Since the fan can produce approximately 80 percent of the engine’s thrust, the fan is the best source for reverse thrust. By returning the thrust levers (power levers) to the idle position, the blocker doors open and the translating cowl closes.
System Actuation and Maintenance Safeguards
A thrust reverser must not have any adverse effect on engine operation whether deployed or stowed. Generally, there is an indication in the flight deck with regard to the status of the reverser system.
The thrust reverser system consists of several components that move either the clamshell doors or the blocker doors and translating cowl. Actuating power is generally pneumatic or hydraulic and uses gearboxes, flexdrives, screwjacks, control valves, and air or hydraulic motors to deploy or stow the thrust reverser system.
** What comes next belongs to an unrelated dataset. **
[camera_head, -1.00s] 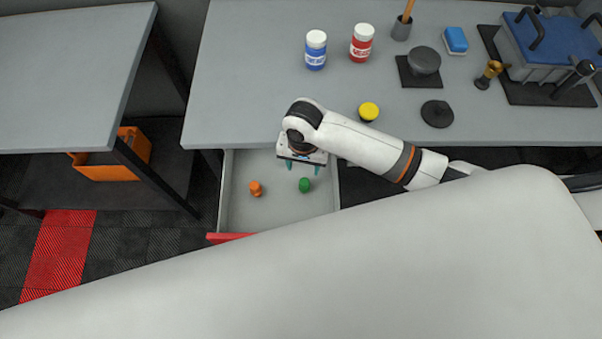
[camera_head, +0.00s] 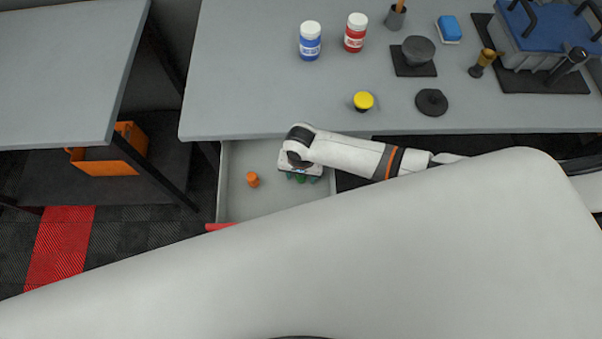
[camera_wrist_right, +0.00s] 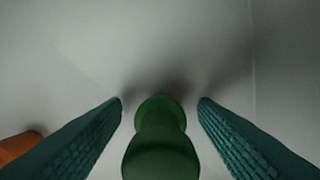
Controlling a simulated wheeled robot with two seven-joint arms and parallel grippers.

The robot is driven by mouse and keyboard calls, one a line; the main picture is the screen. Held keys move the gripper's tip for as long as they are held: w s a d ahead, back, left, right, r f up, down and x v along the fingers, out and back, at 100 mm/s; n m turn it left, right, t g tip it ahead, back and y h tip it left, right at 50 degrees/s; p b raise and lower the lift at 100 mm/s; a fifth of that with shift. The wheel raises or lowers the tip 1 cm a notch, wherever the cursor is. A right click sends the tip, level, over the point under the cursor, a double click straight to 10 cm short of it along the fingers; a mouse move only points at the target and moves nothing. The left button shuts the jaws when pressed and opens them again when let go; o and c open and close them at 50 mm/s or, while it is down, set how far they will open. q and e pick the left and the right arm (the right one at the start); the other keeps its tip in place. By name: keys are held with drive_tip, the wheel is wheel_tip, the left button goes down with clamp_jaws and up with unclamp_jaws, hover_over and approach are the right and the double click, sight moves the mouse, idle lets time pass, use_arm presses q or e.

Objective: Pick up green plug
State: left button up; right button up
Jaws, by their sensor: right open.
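The green plug (camera_wrist_right: 160,150) is in the open drawer (camera_head: 236,200). In the right wrist view it stands between the two teal fingers of my right gripper (camera_wrist_right: 160,105), with a gap on each side. My right gripper (camera_head: 301,179) is open and low in the drawer. In the head view the gripper hides most of the green plug (camera_head: 300,180). My left gripper is not in view.
An orange plug (camera_head: 252,179) is in the drawer, left of my gripper; its edge shows in the right wrist view (camera_wrist_right: 18,146). The bench top (camera_head: 250,90) above holds a yellow-topped plug (camera_head: 363,101), a blue jar (camera_head: 310,42) and a red jar (camera_head: 355,33).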

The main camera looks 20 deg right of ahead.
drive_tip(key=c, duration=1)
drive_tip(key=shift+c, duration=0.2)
The system remains locked in the stowed position until deployment is commanded from the flight deck. Since there are several moving parts, maintenance and inspection requirements are very important.
Quick Review: Thrust Reverser Systems
What is the mechanical difference between mechanical-blockage and aerodynamic-blockage thrust reversers?
- Mechanical-Blockage Reversers: Place a physical obstruction (like an inverted cone or clamshell doors) directly behind the exhaust nozzle. This blocks and diverts the combined core and fan exhaust gas streams.
- Aerodynamic-Blockage Reversers: Utilize a translating cowl, internal blocker doors, and cascade vanes. This design blocks only the cold fan airflow—leaving the core exhaust unaffected—and redirects it forward to decelerate the aircraft.